Roma - «Se il governo decide di intervenire in Libia è indispensabile che renda chiaro all'opinione pubblica il costo in termini di perdite tra i nostri militari». Può sembrare una frase stonata da parte di un uomo in divisa e stellette come il generale Carlo Cabigiosu, ma è tutt'altro che un monito contro l'operazione: è un avvertimento sulla necessità di costruire il necessario sostegno politico intorno a una missione che si annuncia tra le più impegnative per l'Italia.

Generale, il nostro intervento è davvero necessario?

«Gli italiani devono capire che la situazione in Libia è grave e non può essere lasciata al destino. Bisogna che ci sia appoggio anche di fronte agli aspetti più sensibili».

Lei si riferisce alla possibilità di perdite umane.

«È un nodo cruciale per come si prospetta l'intervento. E c'è anche il rischio di quelli che vengono chiamati collateral damages, che ovviamente bisogna cercare di evitare. Ma a essere coinvolte saranno soprattutto le città della costa e la nostra Marina potrebbe giocare un ruolo importante. Ma non si può usare il fioretto, altrimenti non si conclude nulla. E una volta decise le regole d'ingaggio, l'Italia non potrà frapporre troppe riserve senza suscitare forti perplessità negli alleati, specie se avrà un ruolo guida».

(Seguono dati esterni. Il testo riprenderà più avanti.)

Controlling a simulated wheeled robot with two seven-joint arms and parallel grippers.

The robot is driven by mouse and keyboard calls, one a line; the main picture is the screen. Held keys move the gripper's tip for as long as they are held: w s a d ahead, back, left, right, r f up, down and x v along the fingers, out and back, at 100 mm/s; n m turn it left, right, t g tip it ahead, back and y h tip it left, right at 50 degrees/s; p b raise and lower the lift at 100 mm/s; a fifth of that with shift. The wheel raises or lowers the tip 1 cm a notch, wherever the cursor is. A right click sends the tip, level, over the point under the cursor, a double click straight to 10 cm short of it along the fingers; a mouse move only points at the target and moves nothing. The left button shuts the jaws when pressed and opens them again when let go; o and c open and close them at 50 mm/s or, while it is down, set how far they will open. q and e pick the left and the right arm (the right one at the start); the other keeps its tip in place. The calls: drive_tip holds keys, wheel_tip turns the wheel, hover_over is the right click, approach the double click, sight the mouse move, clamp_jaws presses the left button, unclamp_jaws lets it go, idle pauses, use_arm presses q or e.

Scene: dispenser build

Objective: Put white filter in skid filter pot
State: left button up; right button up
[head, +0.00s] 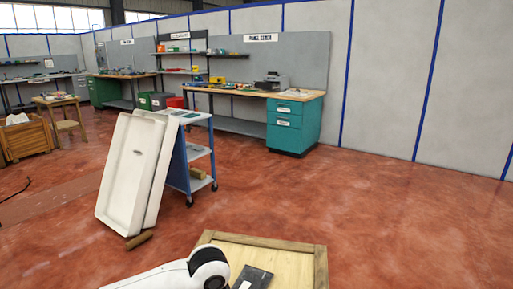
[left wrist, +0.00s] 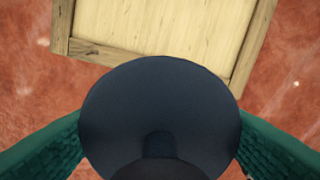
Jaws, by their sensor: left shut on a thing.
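In the left wrist view my left gripper (left wrist: 160,125) has its two green padded fingers on either side of a dark, round-topped thing (left wrist: 160,85) and is shut on it. The thing looks nearly black, and its lower part is hidden. It is over or near the edge of a pale wooden skid (left wrist: 165,25). In the head view the framed wooden skid (head: 300,255) is at the bottom, with my white arm in front of it. No white filter or filter pot can be made out. My right gripper is not in view.
Two white trays (head: 128,175) stand tilted beside a blue cart (head: 198,150). A small brown block (head: 139,240) lies on the floor by them. A teal drawer bench (head: 296,122) stands at the back. Red floor right of the cart is clear.

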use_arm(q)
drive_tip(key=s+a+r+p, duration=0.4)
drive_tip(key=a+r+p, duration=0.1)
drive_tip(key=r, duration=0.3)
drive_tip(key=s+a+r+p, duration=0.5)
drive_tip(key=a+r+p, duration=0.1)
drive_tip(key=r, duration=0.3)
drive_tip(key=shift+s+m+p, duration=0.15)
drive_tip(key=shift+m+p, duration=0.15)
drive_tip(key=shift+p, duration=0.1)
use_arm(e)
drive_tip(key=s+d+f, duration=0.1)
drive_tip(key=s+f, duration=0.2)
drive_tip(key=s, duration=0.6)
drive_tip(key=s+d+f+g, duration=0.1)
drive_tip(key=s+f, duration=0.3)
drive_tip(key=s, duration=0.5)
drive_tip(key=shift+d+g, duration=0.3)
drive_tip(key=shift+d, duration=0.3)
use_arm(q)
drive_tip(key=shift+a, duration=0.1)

Dobbiamo aspettarci perdite significative?

«Rispetto alle bande armate che potrebbero opporsi a un intervento di stabilizzazione del Paese abbiamo una grande superiorità tecnologica, però bisogna tener conto che loro, a differenza di noi, non hanno regole d'ingaggio, hanno una maggiore conoscenza del territorio e una volontà di combattere che non deve fare i conti con le perdite umane, visto che per i gruppi legati all'Isis, chi muore combattendo va in paradiso e può essere sostituito con nuovi reclutamenti».

C'è un'idea di come si potrebbe svolgere la missione?

«Ci saranno tre fasi, la prima guidata dall'intelligence con azioni mirate contro obiettivi di piccola entità ma significativi dal punto di vista strategico e adatti alle forze speciali. Nel mirino ci sarà chi si oppone a un cessate il fuoco temporaneo».

Ed è la fase attuale, cosa verrà poi?

«Arriverà un contingente che dovrà essere piuttosto numeroso e non solo italiano, ma anzi con la partecipazione di molte nazioni, auspicabilmente anche arabe, con l'obiettivo di neutralizzare le forze che si oppongono a un accordo politico che stabilizzi il Paese. Un'operazione simile a quelle viste in Somalia, Afghanistan e più recente in Ciad».

C'è una fase ulteriore?

«La terza, ancora più impegnativa, che dovrà mantenere sotto controllo il Paese ed evitare che guerriglia e atti di terrorismo facciano perdere gli obiettivi raggiunti. Per questa fase serve una massa di soldati molto superiore. Ed è importante che siano chiari gli obiettivi. Anche quelli politici sui quali ci dovrà essere accordo tra i governi che sostengono la coalizione».

Dal punto di vista militare si possono stimare le forze necessarie?

«Le indiscrezioni sulla presenza attuale di forze speciali italiane parlano di tre squadre da dodici uomini, il che vuol dire un impegno di un centinaio di uomini in tutto».

Per la fase di combattimento l'America ci ha richiesto pubblicamente 5.000 soldati da mandare sul suolo libico. È alla nostra portata?

«Siamo vicini al massimo del nostro potenziale. Negli anni passati siamo arrivati ad avere sette, otto anche novemila uomini impegnati nelle missioni. Ma bisogna tenere conto che ora abbiamo già 1.500 soldati in Libano, qualche centinaio in Irak, cui si aggiungeranno i 500 per proteggere la diga di Mosul. In più, come accadde ai tempi delle Guerre del Golfo, ai nostri militari potrebbe essere chiesto di presidiare anche gli obiettivi sensibili in Italia, ad esempio le centrali elettriche. All'epoca furono impegnati per questo altri sei-settemila militari. E poi ci sono militari impegnati anche in altri scenari, come in Val di Susa».

I tagli al bilancio delle forze armate degli ultimi anni possono avere conseguenze?

«Sì, ma non tanto sul numero degli uomini disponibili quanto sull'aggiornamento tecnologico e l'addestramento a fronteggiare un certo tipo di combattimento. Le faccio un esempio: se si riducono troppo il numero di ore di volo di sugli elicotteri d'attacco, poi l'addestramento deve ripartire da zero.

Non sono attività che puoi mollare e riprendere».